>> start Recorded information

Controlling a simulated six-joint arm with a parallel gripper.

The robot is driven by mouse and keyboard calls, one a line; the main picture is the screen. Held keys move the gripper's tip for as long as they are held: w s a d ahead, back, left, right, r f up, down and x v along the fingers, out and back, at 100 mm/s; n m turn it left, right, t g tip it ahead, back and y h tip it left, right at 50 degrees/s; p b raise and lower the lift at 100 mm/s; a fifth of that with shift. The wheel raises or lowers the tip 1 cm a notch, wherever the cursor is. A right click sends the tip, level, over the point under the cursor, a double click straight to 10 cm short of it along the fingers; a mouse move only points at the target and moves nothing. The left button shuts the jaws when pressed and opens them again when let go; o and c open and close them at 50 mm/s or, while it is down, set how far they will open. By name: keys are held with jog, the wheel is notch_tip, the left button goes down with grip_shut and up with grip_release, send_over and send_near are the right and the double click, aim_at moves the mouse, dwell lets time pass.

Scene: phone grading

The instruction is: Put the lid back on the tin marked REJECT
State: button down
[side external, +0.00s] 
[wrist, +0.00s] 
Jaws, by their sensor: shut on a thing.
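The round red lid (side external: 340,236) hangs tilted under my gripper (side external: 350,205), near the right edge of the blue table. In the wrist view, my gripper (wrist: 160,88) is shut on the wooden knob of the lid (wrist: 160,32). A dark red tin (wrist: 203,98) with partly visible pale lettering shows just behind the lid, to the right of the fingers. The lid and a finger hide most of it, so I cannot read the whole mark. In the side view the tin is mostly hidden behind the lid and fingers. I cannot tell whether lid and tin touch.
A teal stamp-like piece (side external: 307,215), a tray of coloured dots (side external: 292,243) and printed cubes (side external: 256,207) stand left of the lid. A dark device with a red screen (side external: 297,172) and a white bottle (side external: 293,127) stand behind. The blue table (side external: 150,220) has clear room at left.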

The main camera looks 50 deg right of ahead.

>> end Recorded information

Copy the material above, line for line.

### Worked solution
Controlling a simulated six-joint arm with a parallel gripper.

The robot is driven by mouse and keyboard calls, one a line; the main picture is the screen. Held keys move the gripper's tip for as long as they are held: w s a d ahead, back, left, right, r f up, down and x v along the fingers, out and back, at 100 mm/s; n m turn it left, right, t g tip it ahead, back and y h tip it left, right at 50 degrees/s; p b raise and lower the lift at 100 mm/s; a fifth of that with shift. The wheel raises or lowers the tip 1 cm a notch, wherever the cursor is. A right click sends the tip, level, over the point under the cursor, a double click straight to 10 cm short of it along the fingers; a mouse move only points at the target and moves nothing. The left button shuts the jaws when pressed and opens them again when let go; o and c open and close them at 50 mm/s or, while it is down, set how far they will open. By name: keys are held with jog, the wheel is notch_tip, the left button goes down with grip_shut and up with grip_release, send_over and send_near are the right and the double click, aim_at moves the mouse, dwell lets time pass.

Scene: phone grading

The instruction is: Put the lid back on the tin marked REJECT
State: button down
[side external, +0.00s] 
[wrist, +0.00s] 
Jaws, by their sensor: shut on a thing.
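The round red lid (side external: 340,236) hangs tilted under my gripper (side external: 350,205), near the right edge of the blue table. In the wrist view, my gripper (wrist: 160,88) is shut on the wooden knob of the lid (wrist: 160,32). A dark red tin (wrist: 203,98) with partly visible pale lettering shows just behind the lid, to the right of the fingers. The lid and a finger hide most of it, so I cannot read the whole mark. In the side view the tin is mostly hidden behind the lid and fingers. I cannot tell whether lid and tin touch.
A teal stamp-like piece (side external: 307,215), a tray of coloured dots (side external: 292,243) and printed cubes (side external: 256,207) stand left of the lid. A dark device with a red screen (side external: 297,172) and a white bottle (side external: 293,127) stand behind. The blue table (side external: 150,220) has clear room at left.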

The main camera looks 50 deg right of ahead.

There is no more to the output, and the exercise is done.